What on Earth is that, one might ask?
At the risk of sounding insufferably grandiose, it is, as mentioned above, the Study of Existence, itself. From the very moment of inception (the Big Bang) to this very moment, which is always changing, Buddha, to the vast array of hypothetical futures that lie well beyond the bounds of perception, let alone attainment. An impertinent endeavor incorporating everything and anything within the unbounded realm of the physical Universe.

Consider this:
About 13.8 billion years ago, give or take a bit of time, the cosmos was an inconceivably hot, miniscule capsule of radiant energy. How it came to be, what event precipitated its birth or why it exists in the first place are questions that are, respectively, unknown, unaskable and unknowable. Consequently, we won't jab any of them with a 10-light year lever. What transpired after this mother of all seminal events, is, however, well within our purview. And that brings us neatly to the next two minutes of your life right now1
That's right. Let's examine what will happen within the next two minutes. However, before we do so, please do us a favor and remove your shoes and socks. Yes, this is something of an unorthodox request, but please indulge us. We'll explain in a few moments.

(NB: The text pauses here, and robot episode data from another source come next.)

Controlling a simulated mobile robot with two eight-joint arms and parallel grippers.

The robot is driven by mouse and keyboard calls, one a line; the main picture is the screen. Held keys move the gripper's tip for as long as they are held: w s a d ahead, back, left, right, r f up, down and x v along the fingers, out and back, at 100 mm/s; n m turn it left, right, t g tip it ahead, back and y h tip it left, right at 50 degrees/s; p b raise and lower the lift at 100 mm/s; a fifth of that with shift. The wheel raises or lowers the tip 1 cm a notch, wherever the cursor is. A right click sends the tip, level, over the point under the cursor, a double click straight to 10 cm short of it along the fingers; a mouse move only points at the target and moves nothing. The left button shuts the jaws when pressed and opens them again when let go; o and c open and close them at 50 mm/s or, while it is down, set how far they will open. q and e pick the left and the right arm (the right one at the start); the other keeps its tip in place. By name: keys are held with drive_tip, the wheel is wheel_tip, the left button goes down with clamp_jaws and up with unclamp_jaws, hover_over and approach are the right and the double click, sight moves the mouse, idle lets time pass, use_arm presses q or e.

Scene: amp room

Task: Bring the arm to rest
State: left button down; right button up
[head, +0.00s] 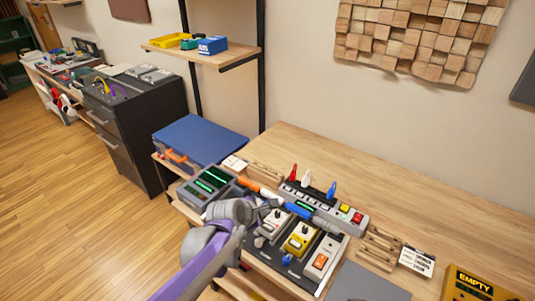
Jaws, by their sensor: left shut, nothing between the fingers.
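My left arm comes in from the bottom left, with a purple and grey forearm. My left gripper (278,204) is shut and empty. In the picture it lies over the back left part of a dark pedalboard (262,253) on the wooden bench and hides some of it. I cannot tell whether it touches anything there. The board carries a white pedal (271,224), a yellow pedal (300,238) and a white pedal with an orange switch (321,260). My right gripper is not in view.
Behind the board stands a grey power strip (345,211) with red, white and blue plugs. A grey device with green displays (207,186) stands to the left. A yellow "EMPTY" box (473,285) is at the bottom right. The bench's back right (430,215) is clear.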

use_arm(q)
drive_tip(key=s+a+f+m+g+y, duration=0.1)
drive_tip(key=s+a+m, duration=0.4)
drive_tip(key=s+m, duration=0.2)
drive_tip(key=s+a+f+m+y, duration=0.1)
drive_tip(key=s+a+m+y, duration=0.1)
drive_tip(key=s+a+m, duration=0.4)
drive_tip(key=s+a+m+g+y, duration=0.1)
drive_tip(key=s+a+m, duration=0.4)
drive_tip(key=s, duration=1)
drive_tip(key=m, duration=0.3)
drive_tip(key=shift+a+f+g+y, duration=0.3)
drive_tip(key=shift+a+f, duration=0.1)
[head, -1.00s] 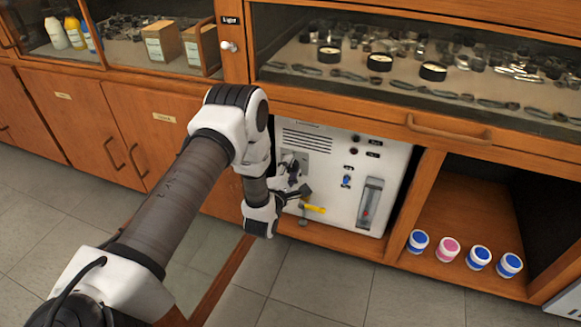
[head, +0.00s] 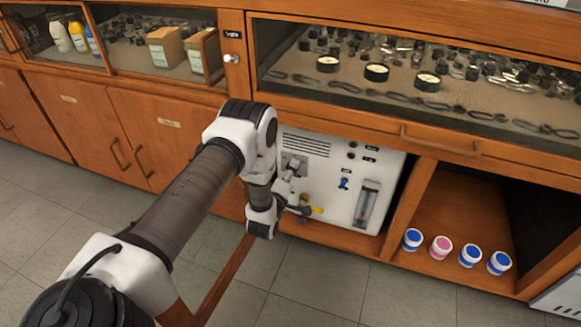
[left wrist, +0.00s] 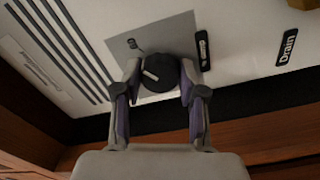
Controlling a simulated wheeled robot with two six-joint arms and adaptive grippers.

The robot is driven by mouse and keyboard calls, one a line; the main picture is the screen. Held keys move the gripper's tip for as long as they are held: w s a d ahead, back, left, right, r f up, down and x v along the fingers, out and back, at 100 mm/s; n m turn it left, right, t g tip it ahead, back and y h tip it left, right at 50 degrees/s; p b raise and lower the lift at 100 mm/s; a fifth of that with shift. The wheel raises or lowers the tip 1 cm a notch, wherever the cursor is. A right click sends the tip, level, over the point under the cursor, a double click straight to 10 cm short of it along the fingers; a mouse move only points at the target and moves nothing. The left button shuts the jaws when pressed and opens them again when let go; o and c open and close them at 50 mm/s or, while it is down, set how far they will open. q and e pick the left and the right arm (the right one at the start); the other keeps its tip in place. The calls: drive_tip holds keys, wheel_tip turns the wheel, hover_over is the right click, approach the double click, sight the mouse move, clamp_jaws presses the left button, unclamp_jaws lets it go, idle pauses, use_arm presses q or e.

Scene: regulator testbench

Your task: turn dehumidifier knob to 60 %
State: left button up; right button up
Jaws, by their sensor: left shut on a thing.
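The dehumidifier (head: 335,165) is a white panel unit set in the wooden cabinet, with vents, a blue switch and a flow gauge on its front. Its black round knob (left wrist: 160,72) with a pale pointer line shows in the left wrist view, on a grey plate. The pointer slants toward the upper left there; the scale marks are too small to read. My left gripper (left wrist: 160,80) is shut on the knob, one finger on each side. In the head view the left gripper (head: 290,186) is at the panel's left part, partly hiding the knob. My right gripper is out of view.
A yellow handle (head: 317,210) sits low on the panel, close to the gripper. A "Drain" label (left wrist: 288,47) is on the panel. Several jars (head: 470,254) stand in the open compartment at right. The floor in front is clear.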

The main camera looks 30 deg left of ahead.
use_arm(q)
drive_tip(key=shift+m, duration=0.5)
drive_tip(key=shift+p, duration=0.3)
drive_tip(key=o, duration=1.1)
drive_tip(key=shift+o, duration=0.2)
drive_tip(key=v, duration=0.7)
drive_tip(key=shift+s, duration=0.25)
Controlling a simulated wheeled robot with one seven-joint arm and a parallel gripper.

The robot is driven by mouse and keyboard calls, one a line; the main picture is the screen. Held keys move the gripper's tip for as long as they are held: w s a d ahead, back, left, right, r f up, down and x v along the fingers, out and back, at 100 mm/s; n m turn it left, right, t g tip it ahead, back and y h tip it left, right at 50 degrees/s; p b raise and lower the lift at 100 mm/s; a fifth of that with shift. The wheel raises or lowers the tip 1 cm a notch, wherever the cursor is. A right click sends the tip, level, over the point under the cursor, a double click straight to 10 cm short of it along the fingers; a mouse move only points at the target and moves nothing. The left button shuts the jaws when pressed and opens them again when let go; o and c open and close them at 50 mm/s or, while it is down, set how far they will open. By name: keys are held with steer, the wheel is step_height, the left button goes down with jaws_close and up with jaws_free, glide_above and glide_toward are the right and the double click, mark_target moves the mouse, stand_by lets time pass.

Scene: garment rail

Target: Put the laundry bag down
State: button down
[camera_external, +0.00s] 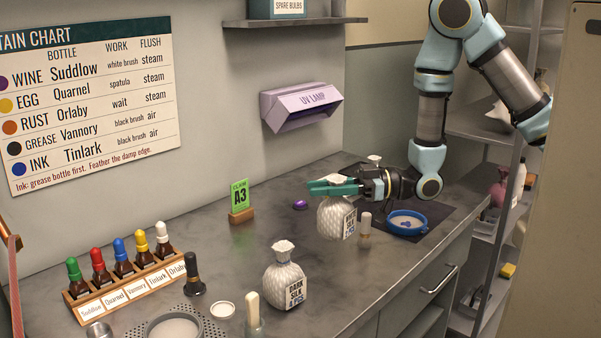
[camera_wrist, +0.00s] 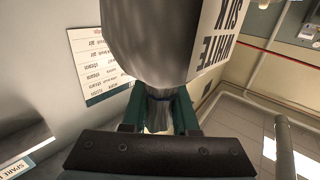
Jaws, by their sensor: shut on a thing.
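My gripper (camera_external: 334,187) has green fingers and is shut on the neck of a white quilted laundry bag (camera_external: 334,218) at the middle right of the counter. In the wrist view the bag (camera_wrist: 160,40) fills the top middle, between the green fingers (camera_wrist: 160,112); its label reads "WHITE SILK". In the external view the bag hangs upright below the fingers, at or just above the counter; I cannot tell if it touches. A second bag (camera_external: 284,275), labelled "DARK SILK", stands on the counter nearer the front. Part of another pale bag top (camera_external: 374,160) shows behind my gripper.
A blue-rimmed dish (camera_external: 407,222) sits on a dark mat right of the bag. A pale-handled brush (camera_external: 365,225) stands close by. A green A3 claim sign (camera_external: 240,198) and a bottle rack (camera_external: 132,275) are to the left. Bare counter (camera_external: 225,262) lies between.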

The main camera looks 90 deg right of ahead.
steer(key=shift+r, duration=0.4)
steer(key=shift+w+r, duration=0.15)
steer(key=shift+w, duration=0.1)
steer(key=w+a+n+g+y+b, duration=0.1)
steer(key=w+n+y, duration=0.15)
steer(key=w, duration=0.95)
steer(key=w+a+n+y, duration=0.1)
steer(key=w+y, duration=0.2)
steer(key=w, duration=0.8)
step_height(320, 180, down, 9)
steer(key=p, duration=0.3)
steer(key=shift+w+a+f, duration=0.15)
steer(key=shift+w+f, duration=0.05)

During the next two minutes..
516 babies will be born
600 airplanes will launch....adding to the thousands currently darting around the globe like a hyperactive bee swarm
Earth will be struck by lightning 3,000 times  
9,670 blog posts will be published.
576.000 new stars will ignite their core thermonuclear reactions somewhere throughout this 125-billion galaxy-strong Universe
406,000,000 e-mails will be sent
2.8 billion miles will be driven by all the cars currently on the road during the next two minutes
4.6 billion gigawatts of solar energy will strike Earth's surface
77.6 billion tons of hydrogen will be fused to produce helium and energy within the Sun's core.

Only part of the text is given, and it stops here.